_Challenge_
Write out the entire listing below exactly as it appears, minus any pictures.

_Extracted information_
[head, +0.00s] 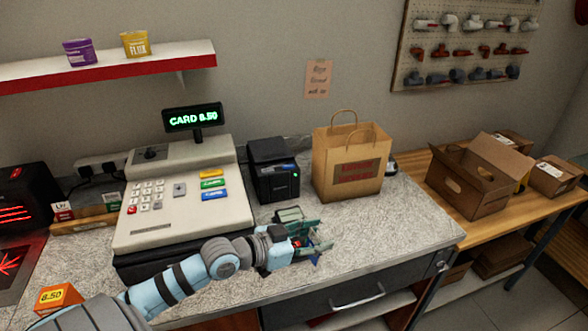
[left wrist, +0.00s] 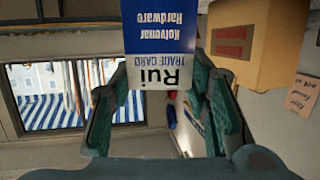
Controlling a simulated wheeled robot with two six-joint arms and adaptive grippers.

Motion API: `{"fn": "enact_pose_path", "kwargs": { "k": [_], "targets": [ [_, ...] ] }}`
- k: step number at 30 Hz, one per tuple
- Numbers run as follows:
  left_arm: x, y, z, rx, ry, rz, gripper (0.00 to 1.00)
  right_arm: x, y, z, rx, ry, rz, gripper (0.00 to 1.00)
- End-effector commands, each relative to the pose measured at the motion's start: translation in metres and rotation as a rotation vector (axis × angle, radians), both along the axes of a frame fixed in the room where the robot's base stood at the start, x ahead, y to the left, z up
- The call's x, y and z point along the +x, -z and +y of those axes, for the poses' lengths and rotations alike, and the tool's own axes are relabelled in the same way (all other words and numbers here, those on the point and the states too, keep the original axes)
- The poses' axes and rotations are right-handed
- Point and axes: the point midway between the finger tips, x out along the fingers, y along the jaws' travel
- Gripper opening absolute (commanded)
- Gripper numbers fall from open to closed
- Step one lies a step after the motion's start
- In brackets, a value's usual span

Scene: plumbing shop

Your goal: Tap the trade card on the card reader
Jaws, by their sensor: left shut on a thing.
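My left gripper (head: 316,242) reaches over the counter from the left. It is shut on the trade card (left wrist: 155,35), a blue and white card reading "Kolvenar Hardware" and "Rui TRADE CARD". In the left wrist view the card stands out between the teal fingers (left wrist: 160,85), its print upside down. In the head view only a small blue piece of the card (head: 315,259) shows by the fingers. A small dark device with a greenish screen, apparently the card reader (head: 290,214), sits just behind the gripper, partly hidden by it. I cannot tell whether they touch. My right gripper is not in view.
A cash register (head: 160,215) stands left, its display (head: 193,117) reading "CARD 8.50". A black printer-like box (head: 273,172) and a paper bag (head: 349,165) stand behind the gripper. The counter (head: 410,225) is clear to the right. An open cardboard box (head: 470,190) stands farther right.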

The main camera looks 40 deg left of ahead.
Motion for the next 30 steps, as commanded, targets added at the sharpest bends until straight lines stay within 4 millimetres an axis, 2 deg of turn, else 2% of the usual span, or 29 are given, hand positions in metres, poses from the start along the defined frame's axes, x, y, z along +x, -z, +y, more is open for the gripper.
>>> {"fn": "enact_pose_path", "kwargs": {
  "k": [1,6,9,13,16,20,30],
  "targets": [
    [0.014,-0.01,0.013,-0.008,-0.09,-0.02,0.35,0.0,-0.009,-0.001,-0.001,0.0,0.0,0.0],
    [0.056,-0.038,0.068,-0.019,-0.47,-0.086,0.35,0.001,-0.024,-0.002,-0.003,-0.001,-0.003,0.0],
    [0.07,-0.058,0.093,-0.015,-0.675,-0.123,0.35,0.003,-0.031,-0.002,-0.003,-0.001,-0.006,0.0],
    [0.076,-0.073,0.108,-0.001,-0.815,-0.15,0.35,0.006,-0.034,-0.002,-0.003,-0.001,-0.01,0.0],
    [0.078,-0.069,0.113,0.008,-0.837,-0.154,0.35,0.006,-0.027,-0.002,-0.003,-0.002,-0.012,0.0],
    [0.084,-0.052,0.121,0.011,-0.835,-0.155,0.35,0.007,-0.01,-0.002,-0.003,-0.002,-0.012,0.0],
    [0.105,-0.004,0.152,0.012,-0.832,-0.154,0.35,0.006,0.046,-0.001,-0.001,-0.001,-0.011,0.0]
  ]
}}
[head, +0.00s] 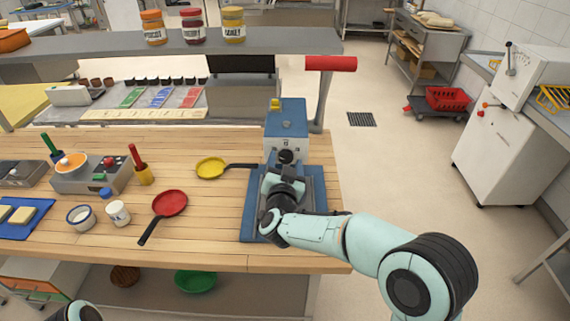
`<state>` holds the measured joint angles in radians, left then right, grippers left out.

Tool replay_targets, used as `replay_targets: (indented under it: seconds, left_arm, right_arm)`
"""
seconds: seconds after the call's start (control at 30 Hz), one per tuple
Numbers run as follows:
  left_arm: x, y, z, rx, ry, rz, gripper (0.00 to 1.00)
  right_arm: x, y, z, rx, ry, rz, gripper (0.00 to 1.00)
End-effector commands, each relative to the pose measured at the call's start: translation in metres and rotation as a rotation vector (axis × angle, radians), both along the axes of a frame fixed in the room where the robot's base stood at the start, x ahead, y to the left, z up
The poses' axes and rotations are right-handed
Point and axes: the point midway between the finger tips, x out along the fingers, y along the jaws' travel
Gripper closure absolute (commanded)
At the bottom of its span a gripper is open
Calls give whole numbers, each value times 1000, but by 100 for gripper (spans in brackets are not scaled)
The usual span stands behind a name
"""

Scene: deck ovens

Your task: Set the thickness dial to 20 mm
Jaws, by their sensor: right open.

_Expected answer_
[head, +0.00s] 
[left wrist, +0.00s] 
Controlling a simulated wheeled robot with two six-joint arms and adaptive grippers.

Motion API: `{"fn": "enact_pose_path", "kwargs": { "k": [_], "targets": [ [_, ...] ] }}`
- k: step number at 30 Hz, one per tuple
- Numbers run as follows:
  left_arm: x, y, z, rx, ry, rz, gripper (0.00 to 1.00)
  right_arm: x, y, z, rx, ry, rz, gripper (0.00 to 1.00)
- End-effector commands, each relative to the pose measured at the motion's start: translation in metres and rotation as a rotation vector (axis × angle, radians), both along the axes of a frame fixed in the room where the robot's base stood at the start, x ahead, y to the left, z up
- The call's x, y and z point along the +x, -z and +y of those axes, for the poses' lengths and rotations alike, and the tool's own axes are relabelled in the same way (all other words and numbers here, those on the point and the states too, keep the original axes)
- The poses' axes and rotations are right-handed
- Point and axes: the point midway between the finger tips, x out along the fingers, y along the jaws' travel
- Gripper opening absolute (commanded)
- Gripper numbers fall from open to closed
- Step one lies a step after the motion's start
- In brackets, a value's usual span

Scene: plumbing shop

Your goal: Tap the trade card on the card reader
Jaws, by their sensor: left shut on a thing.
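My left gripper (head: 316,242) reaches over the counter from the left. It is shut on the trade card (left wrist: 155,35), a blue and white card reading "Kolvenar Hardware" and "Rui TRADE CARD". In the left wrist view the card stands out between the teal fingers (left wrist: 160,85), its print upside down. In the head view only a small blue piece of the card (head: 315,259) shows by the fingers. A small dark device with a greenish screen, apparently the card reader (head: 290,214), sits just behind the gripper, partly hidden by it. I cannot tell whether they touch. My right gripper is not in view.
A cash register (head: 160,215) stands left, its display (head: 193,117) reading "CARD 8.50". A black printer-like box (head: 273,172) and a paper bag (head: 349,165) stand behind the gripper. The counter (head: 410,225) is clear to the right. An open cardboard box (head: 470,190) stands farther right.

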The main camera looks 40 deg left of ahead.
Motion for the next 30 steps, as commanded, targets added at the sharpest bends until straight lines stay within 4 millimetres an axis, 2 deg of turn, else 2% of the usual span, or 29 are given, hand positions in metres, poses from the start along the defined frame's axes, x, y, z along +x, -z, +y, more is open for the gripper.
>>> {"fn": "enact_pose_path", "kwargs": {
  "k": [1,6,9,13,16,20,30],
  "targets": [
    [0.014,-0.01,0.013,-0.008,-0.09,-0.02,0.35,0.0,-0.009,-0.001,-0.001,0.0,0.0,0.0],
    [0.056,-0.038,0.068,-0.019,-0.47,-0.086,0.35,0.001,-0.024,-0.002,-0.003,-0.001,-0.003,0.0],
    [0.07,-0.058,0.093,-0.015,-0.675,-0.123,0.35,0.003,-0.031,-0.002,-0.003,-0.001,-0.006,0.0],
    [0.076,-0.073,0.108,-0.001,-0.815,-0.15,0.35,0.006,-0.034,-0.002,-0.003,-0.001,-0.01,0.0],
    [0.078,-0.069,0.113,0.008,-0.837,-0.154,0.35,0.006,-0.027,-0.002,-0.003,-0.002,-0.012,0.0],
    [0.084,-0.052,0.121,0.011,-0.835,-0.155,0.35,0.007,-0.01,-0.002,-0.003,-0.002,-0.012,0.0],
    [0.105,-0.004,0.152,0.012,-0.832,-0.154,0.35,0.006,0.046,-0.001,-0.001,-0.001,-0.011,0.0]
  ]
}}
[head, +0.00s] 
`<state>` holds the measured joint angles in radians, left then right, grippers left out.

Tool replay_targets, used as `replay_targets: (indented under it: seconds, left_arm, right_arm)`
"""
seconds: seconds after the call's start (control at 30 Hz), one per tuple
Numbers run as follows:
  left_arm: x, y, z, rx, ry, rz, gripper (0.00 to 1.00)
  right_arm: x, y, z, rx, ry, rz, gripper (0.00 to 1.00)
End-effector commands, each relative to the pose measured at the call's start: translation in metres and rotation as a rotation vector (axis × angle, radians), both along the axes of a frame fixed in the room where the robot's base stood at the start, x ahead, y to the left, z up
The poses' axes and rotations are right-handed
Point and axes: the point midway between the finger tips, x out along the fingers, y along the jaws' travel
Gripper closure absolute (commanded)
At the bottom of its span a gripper is open
Calls give whole numbers, each value times 1000, but by 100 for gripper (spans in brackets are not scaled)
The usual span stands behind a name
"""

Scene: deck ovens

Your task: Set the thickness dial to 20 mm
Jaws, by their sensor: right open.

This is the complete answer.